Among those hired to advise the county on the issue were bond counsel, Perry Bendicksen, and others. "None takes a dime unless the issue passes."
"We whittled down the projects and came up with projects that are already half built," Kasten said. "I know the TEA Party stands for Taxed Enough Already, but we collect taxes here, send them to Santa Fe and then have to beg to get them back. The county is fiscally fit, while the state and federal governments are broke.
"The misconception is that this is a quality of life bond issue," Kasten continued. "It's a capital infrastructure tax, but it has quality of life and economic development aspects. Not one is an economic driver. The Gila Economic Development Alliance is our No. 1 economic driver. We are in a place where, with very little money, we have the chance to change Grant County forever."
He said Shepard asked him what he wanted in the deal. "I'm from Bayard. I said baseball. I'll find a field and we can improve it."
Shepard asked attendees how many are or were business owners. A number of hands went up. "You had to put your own money into a business. It's the way I grew up in Buckeye, Arizona. My dad ran a family-owned newspaper. I hold true to those conservative ideals."
"I know many, if not most of you, are against any increase in tax," Shepard said. "I don't trust big government to spend my tax dollars either. I'm the last person you could expect to be the poster boy for these projects. What I recognize about Grant County is that we cannot depend on the mines. We have to be masters of our own destiny."
He mentioned vagrants downtown, juvenile crime is up, graffiti is splashed on buildings and vacant storefronts downtown.
"When we had the newspaper, we had to invest in it," Shepard said. "From the students' and juveniles' point of view, there is very little to do here."
He discussed the projects that would be funded by the .25 percent gross receipts tax.
1) Completion of the inside of the Grant County Veterans' Memorial Business and Conference Center;
2) Restoration of the WNMU swimming pool. "Since I got here, I don't think there is a single time when I haven't been asked when the pool would be fixed.

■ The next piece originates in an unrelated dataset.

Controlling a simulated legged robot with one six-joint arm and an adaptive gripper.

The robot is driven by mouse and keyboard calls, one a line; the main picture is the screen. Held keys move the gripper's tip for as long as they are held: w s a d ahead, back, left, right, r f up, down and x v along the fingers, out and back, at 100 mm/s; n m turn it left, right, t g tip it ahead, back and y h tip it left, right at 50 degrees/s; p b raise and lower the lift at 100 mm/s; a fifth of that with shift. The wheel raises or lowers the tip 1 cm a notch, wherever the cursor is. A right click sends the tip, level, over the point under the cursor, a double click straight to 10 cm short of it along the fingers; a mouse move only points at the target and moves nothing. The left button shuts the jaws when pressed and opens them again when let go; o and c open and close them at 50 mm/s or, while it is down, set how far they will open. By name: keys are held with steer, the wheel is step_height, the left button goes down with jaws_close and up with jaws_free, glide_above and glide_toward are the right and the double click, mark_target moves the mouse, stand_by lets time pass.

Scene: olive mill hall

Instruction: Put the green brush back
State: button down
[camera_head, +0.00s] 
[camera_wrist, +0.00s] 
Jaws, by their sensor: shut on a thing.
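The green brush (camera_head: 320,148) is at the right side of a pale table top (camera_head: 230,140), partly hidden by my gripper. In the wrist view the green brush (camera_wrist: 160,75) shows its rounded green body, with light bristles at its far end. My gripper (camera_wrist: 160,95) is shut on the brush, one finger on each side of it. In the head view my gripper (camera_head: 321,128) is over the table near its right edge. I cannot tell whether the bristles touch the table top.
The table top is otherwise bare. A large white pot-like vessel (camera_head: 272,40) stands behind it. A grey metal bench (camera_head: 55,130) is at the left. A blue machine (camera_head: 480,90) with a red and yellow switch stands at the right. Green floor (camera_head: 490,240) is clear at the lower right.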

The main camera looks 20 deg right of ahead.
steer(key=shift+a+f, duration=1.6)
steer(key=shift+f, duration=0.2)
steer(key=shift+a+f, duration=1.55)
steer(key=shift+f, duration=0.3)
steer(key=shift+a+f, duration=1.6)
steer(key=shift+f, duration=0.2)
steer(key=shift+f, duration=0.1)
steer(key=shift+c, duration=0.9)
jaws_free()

But only one student has asked me. It's the community that used it. I've been asked why the university doesn't use its money to fix it. Our state allocations have rules about what they can be used for. A pool was put in near Lake Tahoe, and within 11 years, they paid off a 20-year note. In addition to the NCAA-competitive pool, there could be high school competitions and meets for other swimmers, which brings in people to stay in hotels and eat at restaurants;"
3) "Years ago, Western had a fine baseball team, but the university had to get rid of it because of Title 9 equality, which means teams should be in ratio to the university population. Western is 63 percent women, 37 percent men, so baseball was cut. Cobre and Silver could field teams at Bataan Memorial Park, where Western would play its home games. We want it for the kids to hear the crack of a bat;"

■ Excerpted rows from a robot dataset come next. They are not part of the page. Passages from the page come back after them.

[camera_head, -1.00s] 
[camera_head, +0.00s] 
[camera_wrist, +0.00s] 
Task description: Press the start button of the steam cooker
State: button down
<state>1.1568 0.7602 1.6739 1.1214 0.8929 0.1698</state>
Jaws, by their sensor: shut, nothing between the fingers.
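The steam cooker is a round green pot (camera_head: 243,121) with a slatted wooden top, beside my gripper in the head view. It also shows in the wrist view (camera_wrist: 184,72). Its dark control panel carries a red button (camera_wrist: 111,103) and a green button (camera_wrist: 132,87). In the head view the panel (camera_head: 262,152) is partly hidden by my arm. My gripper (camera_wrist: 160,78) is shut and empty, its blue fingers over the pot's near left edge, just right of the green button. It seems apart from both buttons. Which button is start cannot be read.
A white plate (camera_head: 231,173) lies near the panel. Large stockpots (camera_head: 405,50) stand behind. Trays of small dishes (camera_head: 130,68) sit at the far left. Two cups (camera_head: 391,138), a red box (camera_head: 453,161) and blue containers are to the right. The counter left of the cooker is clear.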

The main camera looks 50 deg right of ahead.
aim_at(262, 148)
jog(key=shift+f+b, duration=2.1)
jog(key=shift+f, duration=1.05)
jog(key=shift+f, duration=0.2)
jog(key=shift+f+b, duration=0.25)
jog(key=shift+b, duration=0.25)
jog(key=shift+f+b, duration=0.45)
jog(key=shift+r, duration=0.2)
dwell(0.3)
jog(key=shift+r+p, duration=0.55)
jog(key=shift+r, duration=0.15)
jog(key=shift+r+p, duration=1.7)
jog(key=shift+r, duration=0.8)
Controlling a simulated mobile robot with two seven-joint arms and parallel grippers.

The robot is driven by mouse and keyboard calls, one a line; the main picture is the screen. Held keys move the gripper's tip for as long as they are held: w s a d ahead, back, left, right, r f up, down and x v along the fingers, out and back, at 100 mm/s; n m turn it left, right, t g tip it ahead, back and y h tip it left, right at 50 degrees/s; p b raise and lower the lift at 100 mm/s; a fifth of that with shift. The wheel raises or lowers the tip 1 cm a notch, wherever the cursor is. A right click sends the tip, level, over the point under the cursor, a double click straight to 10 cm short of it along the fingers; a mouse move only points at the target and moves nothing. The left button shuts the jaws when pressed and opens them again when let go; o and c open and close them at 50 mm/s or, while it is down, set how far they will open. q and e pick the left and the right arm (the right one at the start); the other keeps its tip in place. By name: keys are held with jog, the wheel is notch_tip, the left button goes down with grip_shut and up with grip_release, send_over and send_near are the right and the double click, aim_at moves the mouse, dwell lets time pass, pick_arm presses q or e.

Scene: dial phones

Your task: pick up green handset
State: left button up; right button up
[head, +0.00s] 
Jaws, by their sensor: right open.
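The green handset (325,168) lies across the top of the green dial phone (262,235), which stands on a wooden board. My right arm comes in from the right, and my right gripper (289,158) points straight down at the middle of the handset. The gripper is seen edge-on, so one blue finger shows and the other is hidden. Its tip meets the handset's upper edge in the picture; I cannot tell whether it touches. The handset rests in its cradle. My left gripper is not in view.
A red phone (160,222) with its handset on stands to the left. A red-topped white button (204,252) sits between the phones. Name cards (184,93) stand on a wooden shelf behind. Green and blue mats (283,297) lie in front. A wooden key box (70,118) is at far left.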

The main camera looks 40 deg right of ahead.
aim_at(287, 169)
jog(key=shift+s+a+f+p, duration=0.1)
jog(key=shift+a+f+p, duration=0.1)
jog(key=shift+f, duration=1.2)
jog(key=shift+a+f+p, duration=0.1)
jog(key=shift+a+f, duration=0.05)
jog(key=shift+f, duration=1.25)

4) Updates of the Silver City Golf Course. "I hear people say it's a rich man's game. Our golf course needs some upkeep. Why is it important? Because people who go to conferences bring their families, who need things to do. If we want to go into the conference business, we need more amenities;" and
5) The fifth component is a multiplex theater. "A lot of people love movies, so they are going to Deming where they go to the movie, eat and buy some gas, leaving their money in Deming."
"Yes, for the pool, the university is a direct beneficiary, but in other ways not," Shepard said. "I will pick up the operations and maintenance of the pools. The smaller pool will be set at a warmer temperature than the required temperature for NCAA competitions."
He said the campus in the summer is used "inefficiently. We could use the new residence halls as rooms for conferences and contribute to the economy." Shepard said Western received $2.5 million for the Light Hall auditorium, which would be used for concerts, speakers, conferences and the public would be able to use it.
"When I interviewed here, I was told of the chasm between the university and the town," Shepard said. "I'm here to put skin in the game and keep us working together. The question for the tax is how are we going to invest. There has been a lot of rhetoric about the past. The public feels it hasn't had a chance for input. We had to narrow it down, but whether it is a movie theater downtown or at Fort Bayard or in between, we will have public forums to decide."
Brown said the tax by the county would involve residents and visitors paying it on consuming anything, except food, within the county anywhere.
"Silver City last year took in $9.3 million in gross receipts tax, $270,000 in property tax and $480,000 in franchise fees for utilities," Brown said. "For the gross receipts tax in Grant County, a lot of the tax comes in from outside the area."
He also said 65 percent of gross receipts taxes happen in Silver City, with 35 percent in the rest of the county. "It helps us being the hub, because we bring in people from southeast Arizona, Hidalgo County and even Deming. These people spending money in the county and giving us gross receipts taxes doesn't cost us anything, but they are supporting our infrastructure. Students' money at Western mostly comes from outside the area. It helps keep money in the area. When there were layoffs at the mine, we brought in Stream International. The employees spent more here. We want to keep people here to support ourselves, but it's hard to keep younger people here."
Kasten said he has heard rumblings about public input. "We have asked you to vote. We don't have to. We can do up to 3/8 GRT with the commissioners."
The meeting was opened to questions, which will be covered in a future article.